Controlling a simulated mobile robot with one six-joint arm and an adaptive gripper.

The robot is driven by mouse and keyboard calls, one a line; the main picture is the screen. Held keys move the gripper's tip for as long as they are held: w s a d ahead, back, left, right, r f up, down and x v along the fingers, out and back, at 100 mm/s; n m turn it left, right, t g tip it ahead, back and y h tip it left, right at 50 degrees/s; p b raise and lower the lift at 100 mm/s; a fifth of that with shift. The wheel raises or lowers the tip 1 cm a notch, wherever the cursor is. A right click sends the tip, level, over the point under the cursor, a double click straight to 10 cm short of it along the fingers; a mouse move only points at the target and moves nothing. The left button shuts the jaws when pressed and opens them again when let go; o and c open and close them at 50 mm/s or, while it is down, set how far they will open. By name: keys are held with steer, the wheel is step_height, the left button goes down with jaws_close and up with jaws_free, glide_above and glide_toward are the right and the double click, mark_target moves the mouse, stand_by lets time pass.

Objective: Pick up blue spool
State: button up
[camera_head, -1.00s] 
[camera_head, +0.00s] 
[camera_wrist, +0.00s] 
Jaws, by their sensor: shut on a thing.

──────────────────────────────

- [What is needed]
Extract, verbatim, the lines from the one containing "Objective: Pick up blue spool" through the last line of the listing above.

- [The solution]
Objective: Pick up blue spool
State: button up
[camera_head, -1.00s] 
[camera_head, +0.00s] 
[camera_wrist, +0.00s] 
Jaws, by their sensor: shut on a thing.

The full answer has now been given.